Output the full material exactly as it appears here.

* Start *

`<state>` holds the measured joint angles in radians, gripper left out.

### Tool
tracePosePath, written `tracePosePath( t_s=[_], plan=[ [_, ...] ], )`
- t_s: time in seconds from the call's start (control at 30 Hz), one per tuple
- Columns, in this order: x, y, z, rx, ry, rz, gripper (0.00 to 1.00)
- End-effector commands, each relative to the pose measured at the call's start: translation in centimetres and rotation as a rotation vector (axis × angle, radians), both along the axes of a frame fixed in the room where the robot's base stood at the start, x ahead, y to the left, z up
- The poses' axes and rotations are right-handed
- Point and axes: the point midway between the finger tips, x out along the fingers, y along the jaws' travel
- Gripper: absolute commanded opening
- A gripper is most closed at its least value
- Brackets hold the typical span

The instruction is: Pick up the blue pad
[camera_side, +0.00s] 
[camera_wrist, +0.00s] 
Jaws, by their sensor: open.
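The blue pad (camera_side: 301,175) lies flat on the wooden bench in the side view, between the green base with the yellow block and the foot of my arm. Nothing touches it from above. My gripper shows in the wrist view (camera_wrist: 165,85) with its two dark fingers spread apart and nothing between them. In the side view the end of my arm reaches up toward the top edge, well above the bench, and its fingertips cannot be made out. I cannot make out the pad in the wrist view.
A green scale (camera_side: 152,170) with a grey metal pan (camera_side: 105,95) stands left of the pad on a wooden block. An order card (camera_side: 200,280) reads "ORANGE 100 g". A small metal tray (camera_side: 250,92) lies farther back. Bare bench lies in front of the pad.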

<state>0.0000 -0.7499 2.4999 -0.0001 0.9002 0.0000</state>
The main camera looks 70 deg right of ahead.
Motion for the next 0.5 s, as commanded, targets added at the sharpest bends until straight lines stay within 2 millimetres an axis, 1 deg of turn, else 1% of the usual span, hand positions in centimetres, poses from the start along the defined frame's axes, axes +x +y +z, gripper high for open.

* End *

Expected answer —
`<state>` holds the measured joint angles in radians, gripper left out.

### Tool
tracePosePath, written `tracePosePath( t_s=[_], plan=[ [_, ...] ], )`
- t_s: time in seconds from the call's start (control at 30 Hz), one per tuple
- Columns, in this order: x, y, z, rx, ry, rz, gripper (0.00 to 1.00)
- End-effector commands, each relative to the pose measured at the call's start: translation in centimetres and rotation as a rotation vector (axis × angle, radians), both along the axes of a frame fixed in the room where the robot's base stood at the start, x ahead, y to the left, z up
- The poses' axes and rotations are right-handed
- Point and axes: the point midway between the finger tips, x out along the fingers, y along the jaws' travel
- Gripper: absolute commanded opening
- A gripper is most closed at its least value
- Brackets hold the typical span

The instruction is: Pick up the blue pad
[camera_side, +0.00s] 
[camera_wrist, +0.00s] 
Jaws, by their sensor: open.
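The blue pad (camera_side: 301,175) lies flat on the wooden bench in the side view, between the green base with the yellow block and the foot of my arm. Nothing touches it from above. My gripper shows in the wrist view (camera_wrist: 165,85) with its two dark fingers spread apart and nothing between them. In the side view the end of my arm reaches up toward the top edge, well above the bench, and its fingertips cannot be made out. I cannot make out the pad in the wrist view.
A green scale (camera_side: 152,170) with a grey metal pan (camera_side: 105,95) stands left of the pad on a wooden block. An order card (camera_side: 200,280) reads "ORANGE 100 g". A small metal tray (camera_side: 250,92) lies farther back. Bare bench lies in front of the pad.

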<state>0.0000 -0.7499 2.4999 -0.0001 0.9002 0.0000</state>
The main camera looks 70 deg right of ahead.
Motion for the next 0.5 s, as commanded, targets added at the sharpest bends until straight lines stay within 2 millimetres an axis, 1 deg of turn, else 1% of the usual span, hand positions in centimetres, poses from the start along the defined frame's axes, axes +x +y +z, gripper high for open.

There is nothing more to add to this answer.